«Беловатый нежный туман стлался, бежал, казалось, догоняя их, где-то кричали совята… на востоке неровно и мохнато горела звезда в начавшем розоветь тумане».
   Кузмин прожил в своей любимой Италии три месяца, изучая церковную музыку, историю иезуитов и литературу о гностицизме.
   В Италии он даже попробовал и вовсе перейти в католичество, пытаясь в нем найти выход из охватившего его духовного кризиса. Но в католики его, в отличие от Вячеслава Иванова, не взяли.
   И тогда, вернувшись на родину, Кузмин попробовал духовно спастись через паломничество в поволжские и олонецкие монашеские скиты.
   Но и старообрядцем не стал.
   В повести «Крылья» молодой купец-старообрядец Саша Сорокин говорит главному герою:
   «Как после посещения театра ты Канон Иисусу читать будешь? Легче человека убить».
   Ну вот, чтобы никого не убивать, Кузмин и выбрал, в конце концов, не чтение с утра до вечера Канона, а театр, музыку, поэзию, искусство.
   Как и Пушкина, «поэта от безумия спасает только Гармония».

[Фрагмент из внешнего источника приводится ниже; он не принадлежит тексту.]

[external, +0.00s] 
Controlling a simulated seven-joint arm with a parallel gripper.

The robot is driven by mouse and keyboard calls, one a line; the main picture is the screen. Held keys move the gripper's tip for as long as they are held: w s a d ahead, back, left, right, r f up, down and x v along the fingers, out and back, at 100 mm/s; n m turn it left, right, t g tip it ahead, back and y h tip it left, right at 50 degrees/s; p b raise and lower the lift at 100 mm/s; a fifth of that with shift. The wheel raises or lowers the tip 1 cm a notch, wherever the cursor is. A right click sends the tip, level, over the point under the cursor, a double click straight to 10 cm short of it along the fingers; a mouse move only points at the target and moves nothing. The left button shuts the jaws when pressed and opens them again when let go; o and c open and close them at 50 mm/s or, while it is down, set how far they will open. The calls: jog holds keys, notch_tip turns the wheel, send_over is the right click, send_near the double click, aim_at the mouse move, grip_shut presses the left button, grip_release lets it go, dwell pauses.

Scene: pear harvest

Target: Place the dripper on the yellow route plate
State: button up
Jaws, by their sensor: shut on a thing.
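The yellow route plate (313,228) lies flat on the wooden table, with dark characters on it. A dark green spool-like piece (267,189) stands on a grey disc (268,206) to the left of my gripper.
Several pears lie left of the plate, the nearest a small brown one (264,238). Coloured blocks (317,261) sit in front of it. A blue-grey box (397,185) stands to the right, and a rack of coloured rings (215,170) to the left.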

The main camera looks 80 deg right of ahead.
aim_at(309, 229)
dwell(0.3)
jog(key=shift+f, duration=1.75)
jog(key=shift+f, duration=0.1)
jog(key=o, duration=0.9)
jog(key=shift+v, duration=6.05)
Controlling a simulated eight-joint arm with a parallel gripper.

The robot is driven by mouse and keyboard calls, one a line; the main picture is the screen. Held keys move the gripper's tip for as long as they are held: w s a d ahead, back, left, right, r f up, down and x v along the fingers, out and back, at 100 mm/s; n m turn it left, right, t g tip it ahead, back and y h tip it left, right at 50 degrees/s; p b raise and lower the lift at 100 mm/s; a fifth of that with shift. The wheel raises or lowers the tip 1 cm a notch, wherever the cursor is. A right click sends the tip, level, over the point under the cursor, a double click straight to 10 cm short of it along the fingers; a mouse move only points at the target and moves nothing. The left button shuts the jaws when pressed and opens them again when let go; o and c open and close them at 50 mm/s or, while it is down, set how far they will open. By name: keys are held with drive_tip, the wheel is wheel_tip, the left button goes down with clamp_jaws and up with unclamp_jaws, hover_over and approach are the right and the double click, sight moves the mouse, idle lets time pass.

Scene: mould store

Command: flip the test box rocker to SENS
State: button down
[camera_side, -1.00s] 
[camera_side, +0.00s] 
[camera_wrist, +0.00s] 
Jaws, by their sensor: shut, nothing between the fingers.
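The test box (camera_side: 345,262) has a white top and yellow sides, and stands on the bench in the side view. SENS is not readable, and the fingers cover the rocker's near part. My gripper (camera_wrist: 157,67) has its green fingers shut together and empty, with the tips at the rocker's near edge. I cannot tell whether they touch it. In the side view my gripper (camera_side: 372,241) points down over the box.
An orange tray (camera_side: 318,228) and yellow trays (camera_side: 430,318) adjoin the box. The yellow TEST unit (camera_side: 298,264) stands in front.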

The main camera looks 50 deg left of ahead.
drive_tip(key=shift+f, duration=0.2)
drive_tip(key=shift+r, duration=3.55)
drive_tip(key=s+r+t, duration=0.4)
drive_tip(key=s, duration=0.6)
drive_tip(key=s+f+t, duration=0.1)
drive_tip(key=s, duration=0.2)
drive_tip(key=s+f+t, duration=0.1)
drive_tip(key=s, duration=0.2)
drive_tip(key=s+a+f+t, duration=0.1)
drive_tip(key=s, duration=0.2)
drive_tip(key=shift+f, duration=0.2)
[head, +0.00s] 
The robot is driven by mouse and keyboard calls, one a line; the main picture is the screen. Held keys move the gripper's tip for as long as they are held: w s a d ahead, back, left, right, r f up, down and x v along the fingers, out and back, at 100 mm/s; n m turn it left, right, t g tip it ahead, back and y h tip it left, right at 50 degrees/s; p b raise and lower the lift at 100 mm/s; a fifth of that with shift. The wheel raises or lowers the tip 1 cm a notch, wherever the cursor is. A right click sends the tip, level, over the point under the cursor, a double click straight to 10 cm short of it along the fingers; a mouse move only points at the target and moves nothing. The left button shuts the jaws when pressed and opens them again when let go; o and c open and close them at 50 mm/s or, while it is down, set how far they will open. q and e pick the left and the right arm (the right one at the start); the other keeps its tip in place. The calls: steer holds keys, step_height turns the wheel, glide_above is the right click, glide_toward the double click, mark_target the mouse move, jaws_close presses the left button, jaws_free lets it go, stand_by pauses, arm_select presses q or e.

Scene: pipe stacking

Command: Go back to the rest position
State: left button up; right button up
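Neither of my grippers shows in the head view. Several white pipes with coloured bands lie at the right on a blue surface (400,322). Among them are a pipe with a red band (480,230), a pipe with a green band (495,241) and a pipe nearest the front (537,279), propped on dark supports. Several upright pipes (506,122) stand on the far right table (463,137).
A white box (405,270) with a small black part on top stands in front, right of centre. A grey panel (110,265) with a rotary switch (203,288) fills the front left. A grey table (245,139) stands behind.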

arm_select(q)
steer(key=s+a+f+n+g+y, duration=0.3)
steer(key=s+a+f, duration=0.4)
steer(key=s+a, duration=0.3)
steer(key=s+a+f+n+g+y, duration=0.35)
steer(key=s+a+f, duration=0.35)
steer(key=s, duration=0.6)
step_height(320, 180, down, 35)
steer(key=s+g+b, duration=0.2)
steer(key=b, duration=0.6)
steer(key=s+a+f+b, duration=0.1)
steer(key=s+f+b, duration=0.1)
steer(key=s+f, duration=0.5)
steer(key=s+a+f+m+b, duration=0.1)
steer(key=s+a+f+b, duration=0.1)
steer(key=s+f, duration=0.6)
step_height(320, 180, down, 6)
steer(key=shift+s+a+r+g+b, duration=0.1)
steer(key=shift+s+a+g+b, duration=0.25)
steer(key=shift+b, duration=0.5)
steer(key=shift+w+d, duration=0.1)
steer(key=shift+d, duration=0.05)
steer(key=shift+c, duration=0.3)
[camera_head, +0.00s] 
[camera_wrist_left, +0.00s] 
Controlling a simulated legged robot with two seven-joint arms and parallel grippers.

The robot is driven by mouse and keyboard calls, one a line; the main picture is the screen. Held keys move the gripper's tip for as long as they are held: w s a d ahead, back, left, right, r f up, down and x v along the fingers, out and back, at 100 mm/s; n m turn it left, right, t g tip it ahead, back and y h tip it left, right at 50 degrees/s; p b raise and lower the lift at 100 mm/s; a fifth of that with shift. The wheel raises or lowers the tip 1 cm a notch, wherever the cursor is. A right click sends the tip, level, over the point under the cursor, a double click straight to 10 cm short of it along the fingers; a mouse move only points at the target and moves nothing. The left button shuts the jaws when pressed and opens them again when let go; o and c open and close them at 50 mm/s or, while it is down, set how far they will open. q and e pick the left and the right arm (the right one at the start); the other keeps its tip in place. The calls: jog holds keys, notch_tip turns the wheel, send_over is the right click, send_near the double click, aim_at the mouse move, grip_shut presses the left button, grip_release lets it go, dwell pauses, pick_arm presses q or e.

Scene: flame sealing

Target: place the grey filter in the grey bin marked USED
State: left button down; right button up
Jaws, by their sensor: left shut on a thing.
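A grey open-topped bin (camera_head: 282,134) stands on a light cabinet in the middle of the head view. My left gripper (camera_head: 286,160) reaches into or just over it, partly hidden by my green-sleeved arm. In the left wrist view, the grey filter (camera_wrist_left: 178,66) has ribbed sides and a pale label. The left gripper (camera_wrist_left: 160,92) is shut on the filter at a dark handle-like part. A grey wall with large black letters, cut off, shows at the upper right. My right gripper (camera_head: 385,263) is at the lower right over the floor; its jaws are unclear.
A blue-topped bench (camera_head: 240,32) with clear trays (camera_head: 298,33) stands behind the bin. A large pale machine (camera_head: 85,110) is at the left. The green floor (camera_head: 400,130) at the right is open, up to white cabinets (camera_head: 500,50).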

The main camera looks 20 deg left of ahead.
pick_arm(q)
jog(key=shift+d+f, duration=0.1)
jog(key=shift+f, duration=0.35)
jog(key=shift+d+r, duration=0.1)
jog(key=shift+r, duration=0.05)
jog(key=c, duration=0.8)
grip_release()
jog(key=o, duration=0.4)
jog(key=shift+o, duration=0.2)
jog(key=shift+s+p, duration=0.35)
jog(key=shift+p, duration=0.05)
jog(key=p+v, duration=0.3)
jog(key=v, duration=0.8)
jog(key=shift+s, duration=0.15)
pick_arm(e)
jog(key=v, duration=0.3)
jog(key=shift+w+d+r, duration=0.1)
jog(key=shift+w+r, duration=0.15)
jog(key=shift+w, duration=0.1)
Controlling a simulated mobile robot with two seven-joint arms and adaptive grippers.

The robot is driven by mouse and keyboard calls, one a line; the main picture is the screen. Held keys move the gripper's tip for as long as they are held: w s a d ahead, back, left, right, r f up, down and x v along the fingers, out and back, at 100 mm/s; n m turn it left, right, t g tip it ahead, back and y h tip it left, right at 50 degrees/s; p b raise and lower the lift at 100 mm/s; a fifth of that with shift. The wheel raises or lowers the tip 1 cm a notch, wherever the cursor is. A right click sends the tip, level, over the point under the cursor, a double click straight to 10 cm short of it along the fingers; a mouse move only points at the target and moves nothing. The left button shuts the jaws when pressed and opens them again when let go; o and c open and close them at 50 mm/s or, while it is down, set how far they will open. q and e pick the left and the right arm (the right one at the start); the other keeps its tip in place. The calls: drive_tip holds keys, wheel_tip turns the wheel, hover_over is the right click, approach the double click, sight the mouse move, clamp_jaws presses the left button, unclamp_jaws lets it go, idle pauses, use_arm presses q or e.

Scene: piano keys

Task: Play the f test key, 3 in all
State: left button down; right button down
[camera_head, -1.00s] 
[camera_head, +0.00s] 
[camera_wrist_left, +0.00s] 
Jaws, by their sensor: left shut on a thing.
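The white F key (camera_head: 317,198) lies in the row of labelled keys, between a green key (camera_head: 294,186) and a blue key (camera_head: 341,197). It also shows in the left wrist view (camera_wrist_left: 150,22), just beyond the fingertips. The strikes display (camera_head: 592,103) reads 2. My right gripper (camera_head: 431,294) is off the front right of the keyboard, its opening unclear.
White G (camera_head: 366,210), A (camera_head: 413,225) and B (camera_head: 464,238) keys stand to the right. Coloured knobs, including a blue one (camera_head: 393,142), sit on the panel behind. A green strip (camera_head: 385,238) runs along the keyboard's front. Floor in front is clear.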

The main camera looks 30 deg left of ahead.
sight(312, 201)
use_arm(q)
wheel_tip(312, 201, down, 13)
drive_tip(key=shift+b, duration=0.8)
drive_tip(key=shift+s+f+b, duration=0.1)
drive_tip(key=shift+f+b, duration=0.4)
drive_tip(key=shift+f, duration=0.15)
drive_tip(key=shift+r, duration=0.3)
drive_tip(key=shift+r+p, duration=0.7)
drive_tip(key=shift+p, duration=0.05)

   «То я ничего не хотел кроме церковности, быта, народности, отвергал все искусство, всю современность, – вспоминал позднее поэт эти самые темные и мрачные годы своей молодости, – то только и бредил Габриэле Д’Аннунцио, новым искусством и чувствительностью».
   29 октября 1905 года Кузмин оставил в своем дневнике такое воспоминание:
   «Когда я шел домой по узкой темной улочке, я думал, что красоту и прелесть жизни я лучше всего постигаю в Возрождении и Восемнадцатом веке.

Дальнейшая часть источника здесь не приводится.